With all that happened to Major League Baseball in the off-season, it’s a wonder that the teams are still sending their players to spring training this week.

From heart-wrenching trades that sent Randy Johnson and Carl Pavano to the Yankees to the surprise split-up of “The Big Three” in Oakland to the steroid scandal that has since peppered two-decades worth of baseball records with doubt, only one thing is certain now.
The game has changed.

The mounting thrill of watching Barry Bonds chase Hank Aaron’s homerun record has nearly diminished as his loyal fans now eye him with suspicion and wonder just how long the 40-year-old Bonds used steroids before recent evidence was brought forth in the BALCO (Bay Area Laboratory Company) investigation.

It doesn’t even matter that he is treading over a part of baseball history that few have ever ventured upon. Bonds is swiftly approaching Hank Aaron’s homerun mark of 755, but it’s just not the same anymore – the victory has been tainted.

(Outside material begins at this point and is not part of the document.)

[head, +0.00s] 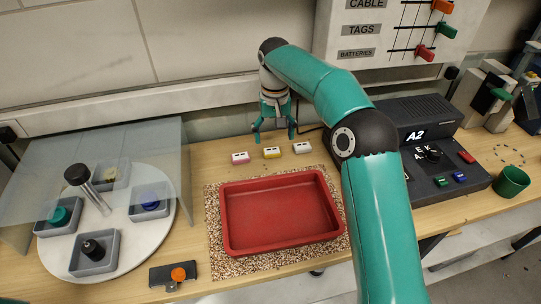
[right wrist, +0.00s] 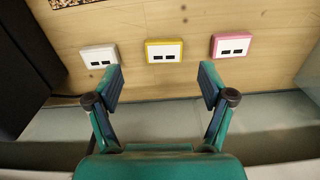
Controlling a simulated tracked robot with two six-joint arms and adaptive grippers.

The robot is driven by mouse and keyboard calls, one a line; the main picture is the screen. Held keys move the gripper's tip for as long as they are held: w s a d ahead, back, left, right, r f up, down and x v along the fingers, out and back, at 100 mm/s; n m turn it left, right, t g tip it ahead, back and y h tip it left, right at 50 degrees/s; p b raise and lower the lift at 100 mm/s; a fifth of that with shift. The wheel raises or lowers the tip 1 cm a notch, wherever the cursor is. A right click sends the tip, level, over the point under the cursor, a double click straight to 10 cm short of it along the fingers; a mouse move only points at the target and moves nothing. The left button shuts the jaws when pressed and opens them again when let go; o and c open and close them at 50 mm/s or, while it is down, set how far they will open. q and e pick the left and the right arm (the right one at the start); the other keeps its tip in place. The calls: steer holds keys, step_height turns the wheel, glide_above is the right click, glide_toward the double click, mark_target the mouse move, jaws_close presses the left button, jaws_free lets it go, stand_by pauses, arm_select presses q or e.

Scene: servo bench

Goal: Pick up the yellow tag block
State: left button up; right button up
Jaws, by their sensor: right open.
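The yellow tag block (head: 272,152) lies on the wooden bench, behind the red tray, between two similar blocks. My right gripper (head: 274,137) is open and empty, above the back of the bench just behind the block. Its two spread fingers also show in the right wrist view (right wrist: 160,85), apart from the block. My left gripper is not in view.
A pink block (head: 240,158) and a white block (head: 302,148) flank the yellow one closely. The red tray (head: 232,243) sits in front on a speckled mat. A dark console (head: 450,140) stands to the right, a round turntable (head: 130,247) with grey bins to the left.

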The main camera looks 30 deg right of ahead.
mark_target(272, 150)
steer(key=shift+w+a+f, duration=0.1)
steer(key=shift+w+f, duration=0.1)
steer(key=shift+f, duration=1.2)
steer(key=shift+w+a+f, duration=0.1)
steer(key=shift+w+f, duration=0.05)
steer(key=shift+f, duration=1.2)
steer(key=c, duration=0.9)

One wonders what baseball commissioner Bud Selig will do about the records of players who have been accused and those who have been found guilty. Who will decide which players really produced of their own accord and which used substances to stretch to and reach such heights of baseball honor? Will every record from the last 20 years eventually need to be analyzed in order to see whether or not the record-holder was under the influence of performance-enhancing drugs when the record was broken?
The game might never be the same again.

To make matters worse, known steroid-user and former baseball “player” Jose Canseco wrote an autobiography and released it earlier this week and immediately created a ripple in the sporting world when he accused legends like Mark McGwire, Cal Ripken Jr. and others of steroid use. Both Ripken and McGwire hold incredible records and knowing that these players are now under suspicion plagues the game further.

Unfortunately, there’s no longer a place for the naïve baseball fan. The people we idolized, the so-called heroes, might not be heroes at all.